▶ **Records from a collection**:
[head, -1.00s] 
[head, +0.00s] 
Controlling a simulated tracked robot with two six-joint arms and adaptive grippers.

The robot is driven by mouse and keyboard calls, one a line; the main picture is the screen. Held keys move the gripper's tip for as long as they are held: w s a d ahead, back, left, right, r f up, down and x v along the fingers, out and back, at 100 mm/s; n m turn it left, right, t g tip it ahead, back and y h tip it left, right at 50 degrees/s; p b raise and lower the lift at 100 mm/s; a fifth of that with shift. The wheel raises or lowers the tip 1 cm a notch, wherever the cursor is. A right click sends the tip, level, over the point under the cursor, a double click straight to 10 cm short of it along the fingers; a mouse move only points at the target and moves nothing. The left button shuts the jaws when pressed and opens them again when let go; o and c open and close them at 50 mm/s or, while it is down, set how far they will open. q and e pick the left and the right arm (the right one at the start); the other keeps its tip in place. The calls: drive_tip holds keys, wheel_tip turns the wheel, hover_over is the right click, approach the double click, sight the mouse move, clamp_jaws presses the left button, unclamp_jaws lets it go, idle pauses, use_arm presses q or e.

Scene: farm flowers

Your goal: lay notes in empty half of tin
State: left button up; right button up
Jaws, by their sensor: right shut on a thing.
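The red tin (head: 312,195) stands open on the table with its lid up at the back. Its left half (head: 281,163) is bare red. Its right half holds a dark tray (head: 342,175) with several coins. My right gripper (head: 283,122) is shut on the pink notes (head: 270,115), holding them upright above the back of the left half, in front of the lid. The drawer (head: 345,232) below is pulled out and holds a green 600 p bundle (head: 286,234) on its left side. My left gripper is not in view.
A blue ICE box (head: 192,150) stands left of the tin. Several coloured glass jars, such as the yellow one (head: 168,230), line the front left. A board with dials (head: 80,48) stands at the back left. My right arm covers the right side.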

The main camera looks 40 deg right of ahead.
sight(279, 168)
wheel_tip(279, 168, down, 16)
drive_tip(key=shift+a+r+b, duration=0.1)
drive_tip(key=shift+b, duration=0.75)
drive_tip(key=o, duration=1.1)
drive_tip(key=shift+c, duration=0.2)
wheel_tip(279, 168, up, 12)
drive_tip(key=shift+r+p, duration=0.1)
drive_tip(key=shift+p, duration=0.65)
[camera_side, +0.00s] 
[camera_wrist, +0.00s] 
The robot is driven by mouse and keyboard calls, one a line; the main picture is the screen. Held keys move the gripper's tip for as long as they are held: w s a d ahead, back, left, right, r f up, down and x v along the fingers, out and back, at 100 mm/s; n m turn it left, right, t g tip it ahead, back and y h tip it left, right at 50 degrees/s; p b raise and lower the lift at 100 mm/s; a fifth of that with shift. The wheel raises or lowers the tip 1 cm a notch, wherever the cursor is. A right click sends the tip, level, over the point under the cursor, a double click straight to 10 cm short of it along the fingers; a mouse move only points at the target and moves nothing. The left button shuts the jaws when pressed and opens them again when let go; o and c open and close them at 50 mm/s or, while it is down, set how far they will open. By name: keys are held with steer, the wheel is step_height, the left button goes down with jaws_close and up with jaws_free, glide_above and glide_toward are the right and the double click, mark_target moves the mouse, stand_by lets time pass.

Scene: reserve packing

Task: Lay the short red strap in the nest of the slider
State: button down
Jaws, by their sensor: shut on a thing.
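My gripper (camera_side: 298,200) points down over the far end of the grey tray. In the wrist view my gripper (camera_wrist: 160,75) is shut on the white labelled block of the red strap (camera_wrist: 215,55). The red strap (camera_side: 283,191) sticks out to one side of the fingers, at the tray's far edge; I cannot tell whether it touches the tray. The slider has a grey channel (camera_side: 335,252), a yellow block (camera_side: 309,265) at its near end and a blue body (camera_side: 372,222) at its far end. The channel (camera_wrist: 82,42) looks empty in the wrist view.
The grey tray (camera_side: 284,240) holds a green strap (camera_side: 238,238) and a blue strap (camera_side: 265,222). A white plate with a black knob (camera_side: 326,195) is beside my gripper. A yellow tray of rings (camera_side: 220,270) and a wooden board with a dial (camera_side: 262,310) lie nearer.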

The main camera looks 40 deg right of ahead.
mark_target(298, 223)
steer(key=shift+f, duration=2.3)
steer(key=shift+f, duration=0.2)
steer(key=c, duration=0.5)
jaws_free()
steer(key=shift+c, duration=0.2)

▶ **What is needed**:
Repeat all of the records above exactly as written.

▶ **Answer to this exercise**:
[head, -1.00s] 
[head, +0.00s] 
Controlling a simulated tracked robot with two six-joint arms and adaptive grippers.

The robot is driven by mouse and keyboard calls, one a line; the main picture is the screen. Held keys move the gripper's tip for as long as they are held: w s a d ahead, back, left, right, r f up, down and x v along the fingers, out and back, at 100 mm/s; n m turn it left, right, t g tip it ahead, back and y h tip it left, right at 50 degrees/s; p b raise and lower the lift at 100 mm/s; a fifth of that with shift. The wheel raises or lowers the tip 1 cm a notch, wherever the cursor is. A right click sends the tip, level, over the point under the cursor, a double click straight to 10 cm short of it along the fingers; a mouse move only points at the target and moves nothing. The left button shuts the jaws when pressed and opens them again when let go; o and c open and close them at 50 mm/s or, while it is down, set how far they will open. q and e pick the left and the right arm (the right one at the start); the other keeps its tip in place. The calls: drive_tip holds keys, wheel_tip turns the wheel, hover_over is the right click, approach the double click, sight the mouse move, clamp_jaws presses the left button, unclamp_jaws lets it go, idle pauses, use_arm presses q or e.

Scene: farm flowers

Your goal: lay notes in empty half of tin
State: left button up; right button up
Jaws, by their sensor: right shut on a thing.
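The red tin (head: 312,195) stands open on the table with its lid up at the back. Its left half (head: 281,163) is bare red. Its right half holds a dark tray (head: 342,175) with several coins. My right gripper (head: 283,122) is shut on the pink notes (head: 270,115), holding them upright above the back of the left half, in front of the lid. The drawer (head: 345,232) below is pulled out and holds a green 600 p bundle (head: 286,234) on its left side. My left gripper is not in view.
A blue ICE box (head: 192,150) stands left of the tin. Several coloured glass jars, such as the yellow one (head: 168,230), line the front left. A board with dials (head: 80,48) stands at the back left. My right arm covers the right side.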

The main camera looks 40 deg right of ahead.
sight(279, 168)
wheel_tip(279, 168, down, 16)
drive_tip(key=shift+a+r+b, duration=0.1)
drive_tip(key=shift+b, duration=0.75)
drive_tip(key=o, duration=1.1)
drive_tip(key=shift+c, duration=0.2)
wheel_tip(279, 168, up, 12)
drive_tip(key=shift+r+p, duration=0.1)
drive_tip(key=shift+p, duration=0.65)
[camera_side, +0.00s] 
[camera_wrist, +0.00s] 
The robot is driven by mouse and keyboard calls, one a line; the main picture is the screen. Held keys move the gripper's tip for as long as they are held: w s a d ahead, back, left, right, r f up, down and x v along the fingers, out and back, at 100 mm/s; n m turn it left, right, t g tip it ahead, back and y h tip it left, right at 50 degrees/s; p b raise and lower the lift at 100 mm/s; a fifth of that with shift. The wheel raises or lowers the tip 1 cm a notch, wherever the cursor is. A right click sends the tip, level, over the point under the cursor, a double click straight to 10 cm short of it along the fingers; a mouse move only points at the target and moves nothing. The left button shuts the jaws when pressed and opens them again when let go; o and c open and close them at 50 mm/s or, while it is down, set how far they will open. By name: keys are held with steer, the wheel is step_height, the left button goes down with jaws_close and up with jaws_free, glide_above and glide_toward are the right and the double click, mark_target moves the mouse, stand_by lets time pass.

Scene: reserve packing

Task: Lay the short red strap in the nest of the slider
State: button down
Jaws, by their sensor: shut on a thing.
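My gripper (camera_side: 298,200) points down over the far end of the grey tray. In the wrist view my gripper (camera_wrist: 160,75) is shut on the white labelled block of the red strap (camera_wrist: 215,55). The red strap (camera_side: 283,191) sticks out to one side of the fingers, at the tray's far edge; I cannot tell whether it touches the tray. The slider has a grey channel (camera_side: 335,252), a yellow block (camera_side: 309,265) at its near end and a blue body (camera_side: 372,222) at its far end. The channel (camera_wrist: 82,42) looks empty in the wrist view.
The grey tray (camera_side: 284,240) holds a green strap (camera_side: 238,238) and a blue strap (camera_side: 265,222). A white plate with a black knob (camera_side: 326,195) is beside my gripper. A yellow tray of rings (camera_side: 220,270) and a wooden board with a dial (camera_side: 262,310) lie nearer.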

The main camera looks 40 deg right of ahead.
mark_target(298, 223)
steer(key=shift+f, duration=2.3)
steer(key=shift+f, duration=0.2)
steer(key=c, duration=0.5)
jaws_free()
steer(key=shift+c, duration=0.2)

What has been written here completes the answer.